Making English versions of foreign-language games is a complex process requiring cultural sensitivity and originality. In contrast to literary translation, it involves audio, visual arts, and careful technical edits as well as the words. When a localizer working on Japanese title Akiba Beat was displeased by one edit, he cried foul and demanded to be removed from the project's credits.
The "egregious change," as Tom Lipschultz called it…
…had to do with a parody of the Japanese light switch company NKK Switches. A sign in the original Japanese version of the game read "KKK witches," a play on the phrase. He wrote on XSEED's forum, "I personally felt 'KKK witches' was pretty funny for its shock value, but when I mentioned it to my coworkers, they… were not as amused." … he says his priority is retaining as much of Akiba's Beat's original meaning as possible.

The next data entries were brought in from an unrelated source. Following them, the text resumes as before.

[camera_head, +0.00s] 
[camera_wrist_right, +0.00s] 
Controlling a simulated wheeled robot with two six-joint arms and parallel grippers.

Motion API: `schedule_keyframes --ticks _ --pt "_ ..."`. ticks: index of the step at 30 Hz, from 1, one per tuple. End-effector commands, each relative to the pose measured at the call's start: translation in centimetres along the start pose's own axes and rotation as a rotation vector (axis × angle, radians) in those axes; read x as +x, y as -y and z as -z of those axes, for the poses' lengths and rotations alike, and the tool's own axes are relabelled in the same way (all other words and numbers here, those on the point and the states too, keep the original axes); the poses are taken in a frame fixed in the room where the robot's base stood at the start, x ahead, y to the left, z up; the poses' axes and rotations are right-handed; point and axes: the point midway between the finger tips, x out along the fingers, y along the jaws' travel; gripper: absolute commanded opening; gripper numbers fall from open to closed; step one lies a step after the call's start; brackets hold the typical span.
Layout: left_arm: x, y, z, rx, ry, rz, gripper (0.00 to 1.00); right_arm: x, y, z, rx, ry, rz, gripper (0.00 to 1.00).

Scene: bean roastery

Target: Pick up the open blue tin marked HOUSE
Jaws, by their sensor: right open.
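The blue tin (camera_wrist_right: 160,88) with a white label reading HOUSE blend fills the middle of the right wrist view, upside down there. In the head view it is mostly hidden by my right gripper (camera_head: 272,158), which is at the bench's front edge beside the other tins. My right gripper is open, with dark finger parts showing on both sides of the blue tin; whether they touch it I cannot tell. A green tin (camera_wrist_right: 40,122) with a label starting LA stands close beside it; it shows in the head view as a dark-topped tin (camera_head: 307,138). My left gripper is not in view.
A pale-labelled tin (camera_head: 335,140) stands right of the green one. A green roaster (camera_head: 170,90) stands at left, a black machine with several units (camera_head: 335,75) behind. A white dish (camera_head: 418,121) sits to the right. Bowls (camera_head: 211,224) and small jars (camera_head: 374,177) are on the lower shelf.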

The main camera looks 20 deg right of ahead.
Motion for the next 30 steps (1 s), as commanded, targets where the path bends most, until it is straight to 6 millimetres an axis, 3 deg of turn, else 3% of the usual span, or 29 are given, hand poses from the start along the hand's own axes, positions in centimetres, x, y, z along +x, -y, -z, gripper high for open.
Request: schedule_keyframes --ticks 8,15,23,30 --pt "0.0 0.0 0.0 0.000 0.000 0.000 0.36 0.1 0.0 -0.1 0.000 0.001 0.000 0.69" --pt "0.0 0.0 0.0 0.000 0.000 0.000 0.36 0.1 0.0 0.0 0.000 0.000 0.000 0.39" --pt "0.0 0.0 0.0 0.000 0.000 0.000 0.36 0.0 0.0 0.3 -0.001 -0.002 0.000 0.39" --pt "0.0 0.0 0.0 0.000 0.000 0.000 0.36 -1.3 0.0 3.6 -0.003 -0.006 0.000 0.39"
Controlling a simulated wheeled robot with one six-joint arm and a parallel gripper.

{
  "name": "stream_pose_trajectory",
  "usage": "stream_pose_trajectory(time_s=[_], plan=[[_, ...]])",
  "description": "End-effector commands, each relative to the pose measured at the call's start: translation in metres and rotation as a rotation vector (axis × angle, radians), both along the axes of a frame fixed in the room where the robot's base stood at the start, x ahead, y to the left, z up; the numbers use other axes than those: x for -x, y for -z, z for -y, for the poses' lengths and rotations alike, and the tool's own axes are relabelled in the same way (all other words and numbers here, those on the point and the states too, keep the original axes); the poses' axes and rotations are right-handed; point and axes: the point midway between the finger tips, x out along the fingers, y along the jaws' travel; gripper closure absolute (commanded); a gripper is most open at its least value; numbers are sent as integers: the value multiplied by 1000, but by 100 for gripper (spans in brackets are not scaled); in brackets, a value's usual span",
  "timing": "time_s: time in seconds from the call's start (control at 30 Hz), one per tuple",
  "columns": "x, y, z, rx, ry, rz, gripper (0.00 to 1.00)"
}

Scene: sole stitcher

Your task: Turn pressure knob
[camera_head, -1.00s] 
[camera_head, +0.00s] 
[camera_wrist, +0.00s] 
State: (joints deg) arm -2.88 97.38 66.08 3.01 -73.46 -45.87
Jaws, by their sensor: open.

When informed what "KKK" means to Americans, though, the Japanese creators were mortified and "immediately responded that they had no idea the sign could be taken that way in English," and asked that it not be included in the English release. Lipschultz, however, doesn't think it's right to make the change.
Lipschultz knows that the removal of "KKK witches" from Akiba's Beat is "insignificant," and truly, one might wonder whether this is really the place to take such a stand. But, he says, his dramatic gesture was inspired by the well-trod Evelyn Beatrice Hall quote, "I disapprove of what you say, but I will defend to the death your right to say it."
Lipschultz thinks it's censorship, in other words, and is "taking a stand." But maybe, just maybe, the game's original creators had never meant for racial-themed shitposting to be in their game.
"I approve of what you didn't mean, and will defend the obligation to have you mean it another language." — Evelyn Beatrice Hall, kind of.